Mapping the Moon took about three months; the gravity map was of better resolution than that provided by the GRACE satellites, since the GRAIL spacecraft could orbit the Moon at lower altitudes. The GRAIL spacecraft conducted an extended science mission until 17 December 2012, when they were de-orbited into a ridge near the Moon's north pole.

* NASA's Ames Center in California built on a Moon orbiter, the "Lunar Atmosphere Dust Environment Explorer (LADEE)", to orbit low over the lunar surface to measure trace gases and dust. It was launched by a Minotaur 5 booster from Wallops Island on the Virginia coast on 6 September 2013. The 383-kilogram spacecraft featured a payload of three instruments, including:

LADEE also carried an experimental high-speed laser communications link designed by MIT Lincoln Labs, with a maximum bandwidth of 600 megabits per second. LADEE entered lunar orbit on 6 October; it finally impacted into the Moon's surface on 18 April 2014, after over six months of observations.

Chinese Moon rover

* China launched their third Moon probe, "Chang'e 3", on a Long March 3B booster from Xichang on 1 December 2013. The spacecraft consisted of a soft lander with a mobile rover named "Yutu (Jade Rabbit)", China's first in both cases. The lander set down successfully on the Moon on 14 December 2013.

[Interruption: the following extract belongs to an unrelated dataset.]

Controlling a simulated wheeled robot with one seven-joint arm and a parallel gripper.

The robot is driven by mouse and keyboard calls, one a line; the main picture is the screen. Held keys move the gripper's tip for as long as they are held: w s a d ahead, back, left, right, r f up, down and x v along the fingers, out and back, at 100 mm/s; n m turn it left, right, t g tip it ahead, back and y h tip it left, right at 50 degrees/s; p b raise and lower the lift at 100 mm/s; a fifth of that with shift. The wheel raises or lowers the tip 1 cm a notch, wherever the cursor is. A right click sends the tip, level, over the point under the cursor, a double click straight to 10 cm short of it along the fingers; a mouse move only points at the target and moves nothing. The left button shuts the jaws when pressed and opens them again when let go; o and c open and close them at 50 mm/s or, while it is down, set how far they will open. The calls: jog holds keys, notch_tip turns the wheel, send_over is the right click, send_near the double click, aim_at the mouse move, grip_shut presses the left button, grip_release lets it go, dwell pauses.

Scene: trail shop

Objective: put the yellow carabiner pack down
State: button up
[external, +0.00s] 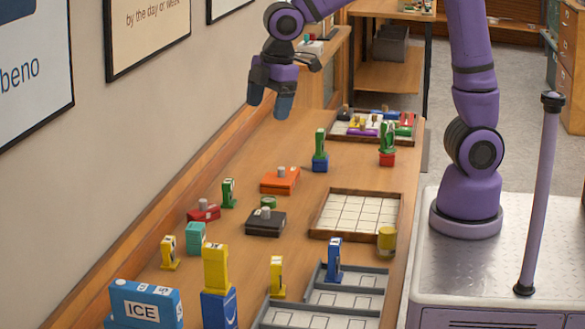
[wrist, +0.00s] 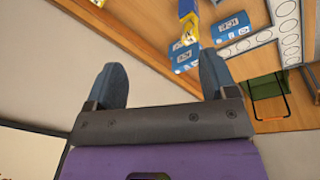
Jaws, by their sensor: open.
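My gripper (external: 269,102) is open and empty, high above the far left part of the wooden counter. In the wrist view its two fingers (wrist: 161,82) stand apart with nothing between them. Several yellow things stand on the counter: a small upright pack (external: 168,253) at the left, a taller pack (external: 215,267) on top of a blue box (external: 219,308), and a slim upright pack (external: 277,277) beside the grey trays. I cannot tell which is the carabiner pack. All are well apart from my gripper.
A wooden gridded tray (external: 357,214) is empty. Grey compartment trays (external: 320,318) lie in front, with a blue pack (external: 334,259) in one.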

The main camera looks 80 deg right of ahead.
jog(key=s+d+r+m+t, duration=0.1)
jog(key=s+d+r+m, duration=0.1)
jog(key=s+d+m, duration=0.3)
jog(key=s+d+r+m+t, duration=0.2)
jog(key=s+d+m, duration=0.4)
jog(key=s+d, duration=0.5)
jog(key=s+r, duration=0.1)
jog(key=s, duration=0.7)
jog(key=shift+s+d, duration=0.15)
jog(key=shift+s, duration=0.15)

The six-wheel rover had a mass of 140 kilograms; it was powered by solar panels, but had radioisotope heaters to keep it from freezing up during the lunar night. The Yutu rover carried advanced radars to study the structure of the lunar crust at shallow depths, along with spectrometers for lunar soil analysis. Four navigation and panoramic cameras were mounted on the rover to return high-resolution images from the moon. The lander had an optical telescope for astronomical observations. The rover lost mobility after a month of observations, but continued to return data until the summer of 2016. At last notice, the lander was still transmitting data.

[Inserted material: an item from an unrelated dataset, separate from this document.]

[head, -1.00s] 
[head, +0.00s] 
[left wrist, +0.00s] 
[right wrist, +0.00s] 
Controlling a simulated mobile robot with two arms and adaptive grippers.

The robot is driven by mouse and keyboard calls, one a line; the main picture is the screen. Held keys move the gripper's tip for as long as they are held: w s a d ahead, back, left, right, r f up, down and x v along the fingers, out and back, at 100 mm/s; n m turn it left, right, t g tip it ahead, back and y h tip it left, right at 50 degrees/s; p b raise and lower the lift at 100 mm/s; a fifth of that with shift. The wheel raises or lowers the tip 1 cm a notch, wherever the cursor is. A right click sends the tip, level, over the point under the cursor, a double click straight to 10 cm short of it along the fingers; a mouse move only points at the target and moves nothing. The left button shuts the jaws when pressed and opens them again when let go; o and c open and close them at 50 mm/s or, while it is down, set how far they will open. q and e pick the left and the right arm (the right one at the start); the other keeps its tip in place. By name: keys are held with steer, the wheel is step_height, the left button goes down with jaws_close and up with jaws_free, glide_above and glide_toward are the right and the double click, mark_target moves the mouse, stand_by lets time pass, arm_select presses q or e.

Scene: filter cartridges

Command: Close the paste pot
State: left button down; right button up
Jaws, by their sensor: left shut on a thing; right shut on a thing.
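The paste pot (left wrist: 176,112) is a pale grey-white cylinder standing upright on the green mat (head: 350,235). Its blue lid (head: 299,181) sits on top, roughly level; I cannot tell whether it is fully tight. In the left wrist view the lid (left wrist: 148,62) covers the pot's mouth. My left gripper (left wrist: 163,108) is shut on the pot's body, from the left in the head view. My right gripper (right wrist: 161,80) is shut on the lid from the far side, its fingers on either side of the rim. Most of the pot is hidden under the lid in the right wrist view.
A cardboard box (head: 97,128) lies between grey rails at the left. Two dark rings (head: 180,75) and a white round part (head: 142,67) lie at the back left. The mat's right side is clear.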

The "Chang'e 4" probe was launched from Xichang on a Long March 3B booster on 7 December 2018. It was very similar to Chang'e 3, featuring a lander and a rover, built with spare hardware from Chang'e 3. It landed in the Von Karman crater in the Moon's South Pole-Aitken basin region. This was the first Moon landing on the lunar farside.

The roughly 1,300-kilogram landing module carried landing and terrain cameras, plus a Chinese-made low-frequency radio spectrometer, and a German-made neutron and dosimetry instrument to measure radiation levels in the lunar environment. The Chang'e 4 rover weighed about 140 kilograms, and carried a ground-penetrating radar to probe into the Moon's surface, plus a visible / near-infrared spectrometer to gather data on soil composition. It also carried a Swedish-made instrument to study the interaction between the solar wind and the lunar environment -- as well as a student experiment, a chamber with potato seeds and silkworm eggs, with students observing their development. There were some differences between Chang'e 3 and Chang'e 4 -- for example, the Chang'e 4 lander did not carry a robotic arm or an alpha particle X-ray spectrometer. Both the rover and lander were still operational as of last notice.

Queqiao

To support the Chang'e 4 mission, a communications relay satellite named "Queqiao" had been launched on 20 May 2018, the satellite being placed in a "halo" orbit around the outer Earth-Moon libration point, to keep the landing system in touch with Earth. Queqiao also carried secondary payloads for radio astronomy experiments.